State Sen. Dan Seum just returned from an unplugged vacation in Georgia, and was greeted at his Fairdale home by a beeping answering machine. On it were messages encouraging him to jump in the Louisville race for Mayor in 2010.
“We just got back,” he said. “We’re willing to take a look at it. I think the Mayor has chosen to leave because the budget is a train wreck.”
OK, so Seum qualifies as a major critic of the current administration. He’s represented the 38th District in the State Senate for 26 years, and is always good for an interesting quote.

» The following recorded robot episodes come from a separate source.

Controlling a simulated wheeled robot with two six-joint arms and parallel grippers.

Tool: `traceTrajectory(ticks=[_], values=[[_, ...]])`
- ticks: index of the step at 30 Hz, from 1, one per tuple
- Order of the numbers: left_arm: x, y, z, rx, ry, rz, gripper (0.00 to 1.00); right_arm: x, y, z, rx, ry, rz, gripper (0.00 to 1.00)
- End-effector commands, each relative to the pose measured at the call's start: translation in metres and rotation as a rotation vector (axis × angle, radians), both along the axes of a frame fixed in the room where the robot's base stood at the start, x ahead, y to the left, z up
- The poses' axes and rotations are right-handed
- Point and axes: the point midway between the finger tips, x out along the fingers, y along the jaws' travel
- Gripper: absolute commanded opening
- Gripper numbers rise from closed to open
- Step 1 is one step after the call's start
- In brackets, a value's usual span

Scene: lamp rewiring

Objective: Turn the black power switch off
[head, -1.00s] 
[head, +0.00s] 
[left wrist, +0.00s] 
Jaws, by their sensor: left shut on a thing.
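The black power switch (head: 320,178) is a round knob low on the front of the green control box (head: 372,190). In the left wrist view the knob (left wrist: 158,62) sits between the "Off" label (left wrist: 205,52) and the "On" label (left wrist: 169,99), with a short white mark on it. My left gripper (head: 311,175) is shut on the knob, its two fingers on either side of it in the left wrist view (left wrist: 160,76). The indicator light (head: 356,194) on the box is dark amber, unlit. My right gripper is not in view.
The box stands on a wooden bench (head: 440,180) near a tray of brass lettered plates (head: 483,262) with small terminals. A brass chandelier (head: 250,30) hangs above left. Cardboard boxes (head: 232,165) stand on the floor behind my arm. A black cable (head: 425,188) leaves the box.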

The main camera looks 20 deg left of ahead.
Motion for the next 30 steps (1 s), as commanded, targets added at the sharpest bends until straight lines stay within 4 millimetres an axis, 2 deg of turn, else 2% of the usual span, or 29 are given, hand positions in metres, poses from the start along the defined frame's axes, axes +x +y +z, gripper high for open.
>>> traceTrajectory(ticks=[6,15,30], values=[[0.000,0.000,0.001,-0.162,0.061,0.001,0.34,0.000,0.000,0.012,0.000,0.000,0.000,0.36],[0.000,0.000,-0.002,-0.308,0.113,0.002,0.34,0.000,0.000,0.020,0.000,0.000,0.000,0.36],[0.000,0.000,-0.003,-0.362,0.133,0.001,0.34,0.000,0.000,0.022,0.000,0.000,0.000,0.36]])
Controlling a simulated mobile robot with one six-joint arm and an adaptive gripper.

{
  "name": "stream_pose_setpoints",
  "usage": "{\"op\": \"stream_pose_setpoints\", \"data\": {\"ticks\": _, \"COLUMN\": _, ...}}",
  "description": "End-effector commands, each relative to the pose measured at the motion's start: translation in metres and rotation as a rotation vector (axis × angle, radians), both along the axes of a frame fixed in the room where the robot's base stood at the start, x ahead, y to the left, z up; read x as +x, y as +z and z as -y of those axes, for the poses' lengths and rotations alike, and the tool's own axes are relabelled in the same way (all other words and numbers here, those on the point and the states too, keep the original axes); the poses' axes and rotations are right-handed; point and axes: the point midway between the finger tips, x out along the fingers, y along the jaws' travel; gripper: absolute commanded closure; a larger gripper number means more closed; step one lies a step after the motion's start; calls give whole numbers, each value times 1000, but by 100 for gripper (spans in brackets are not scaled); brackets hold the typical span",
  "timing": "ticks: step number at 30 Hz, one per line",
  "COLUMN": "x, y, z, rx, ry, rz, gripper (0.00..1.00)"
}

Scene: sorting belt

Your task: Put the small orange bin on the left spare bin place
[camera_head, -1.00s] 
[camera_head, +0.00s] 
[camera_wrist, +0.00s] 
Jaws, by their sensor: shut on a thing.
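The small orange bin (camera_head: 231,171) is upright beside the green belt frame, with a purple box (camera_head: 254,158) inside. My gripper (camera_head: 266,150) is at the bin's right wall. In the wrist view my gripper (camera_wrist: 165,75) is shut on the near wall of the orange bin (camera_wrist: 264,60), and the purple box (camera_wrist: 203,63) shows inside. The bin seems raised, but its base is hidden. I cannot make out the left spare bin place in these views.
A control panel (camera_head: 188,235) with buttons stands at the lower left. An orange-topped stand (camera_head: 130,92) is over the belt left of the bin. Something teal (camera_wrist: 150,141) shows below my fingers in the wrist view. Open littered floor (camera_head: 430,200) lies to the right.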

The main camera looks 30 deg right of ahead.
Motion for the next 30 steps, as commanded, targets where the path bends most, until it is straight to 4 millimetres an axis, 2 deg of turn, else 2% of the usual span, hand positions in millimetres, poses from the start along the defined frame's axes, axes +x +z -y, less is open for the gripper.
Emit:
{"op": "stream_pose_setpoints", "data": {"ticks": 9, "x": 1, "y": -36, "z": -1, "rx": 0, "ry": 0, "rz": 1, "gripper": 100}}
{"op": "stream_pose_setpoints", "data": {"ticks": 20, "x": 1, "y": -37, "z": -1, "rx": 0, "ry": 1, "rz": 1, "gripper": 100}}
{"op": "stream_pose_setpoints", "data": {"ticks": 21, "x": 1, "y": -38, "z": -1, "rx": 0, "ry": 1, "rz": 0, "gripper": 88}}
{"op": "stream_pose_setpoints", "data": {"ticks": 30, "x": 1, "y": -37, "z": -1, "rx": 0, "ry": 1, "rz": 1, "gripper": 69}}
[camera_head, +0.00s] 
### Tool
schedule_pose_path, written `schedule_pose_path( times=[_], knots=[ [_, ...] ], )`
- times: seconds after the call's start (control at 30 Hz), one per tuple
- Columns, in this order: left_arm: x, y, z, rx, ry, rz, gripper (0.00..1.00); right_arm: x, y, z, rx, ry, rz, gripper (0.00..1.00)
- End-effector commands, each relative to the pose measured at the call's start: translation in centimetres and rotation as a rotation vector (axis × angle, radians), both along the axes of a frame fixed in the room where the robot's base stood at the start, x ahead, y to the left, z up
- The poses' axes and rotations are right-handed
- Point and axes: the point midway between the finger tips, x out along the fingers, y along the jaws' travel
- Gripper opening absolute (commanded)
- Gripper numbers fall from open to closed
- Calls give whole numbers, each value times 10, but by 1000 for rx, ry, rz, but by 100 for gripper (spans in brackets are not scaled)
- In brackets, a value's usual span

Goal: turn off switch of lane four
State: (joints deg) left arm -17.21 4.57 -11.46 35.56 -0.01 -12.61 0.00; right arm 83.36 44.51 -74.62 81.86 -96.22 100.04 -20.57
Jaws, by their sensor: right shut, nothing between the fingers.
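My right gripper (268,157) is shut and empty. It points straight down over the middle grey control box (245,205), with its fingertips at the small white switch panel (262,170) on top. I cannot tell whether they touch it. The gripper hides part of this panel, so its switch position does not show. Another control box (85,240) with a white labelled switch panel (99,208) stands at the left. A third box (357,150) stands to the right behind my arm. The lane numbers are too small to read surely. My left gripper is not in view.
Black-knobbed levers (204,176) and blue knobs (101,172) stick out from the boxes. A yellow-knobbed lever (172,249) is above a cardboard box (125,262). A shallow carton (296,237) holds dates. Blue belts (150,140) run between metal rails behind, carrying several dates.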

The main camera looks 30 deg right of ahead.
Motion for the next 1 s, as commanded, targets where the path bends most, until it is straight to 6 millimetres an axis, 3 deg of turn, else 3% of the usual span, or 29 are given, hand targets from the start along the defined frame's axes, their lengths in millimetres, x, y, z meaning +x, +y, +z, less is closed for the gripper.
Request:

The Republican led an effort in the legislature to force the Abramson administration to open its books with a transparency ordinance that failed. (“David Tandy led the charge to hose that.”)
And Seum faces opposition in 2010 for his Senate seat from John Yarmuth aide Marty Meyer, who launched his campaign in April, and says he’s been raising money and collecting endorsements from labor groups.
“I think it’s wonderful news for my campaign,” Meyer said in reaction to the rumor. “Seum has been trying to legislate from Frankfort what Louisville should or should not do for many years now. He’s put word out that he’s been interested in running for other offices before. It seems more likely a way of getting press attention.”
In order to run, Seum would have to give up his Senate seat and his powerful position as majority caucus chair. However, the Republican primary in the Mayor’s race is wide open, with no announced candidates thus far. It is expected that former Lt. Gov. Steve Pence will get in the race.
Seum said he believes the LMPD is “completely demoralized” as a result of the current administration’s policies, and that the new Mayor should give more attention to areas like the South End.
“The Mayor has to understand that that city extends beyond the Watterson, that there’s more to it than downtown,” he said.
Chris Theineman, the South End activist, said he’d get behind Seum’s campaign and work to get him elected, if he chooses to run.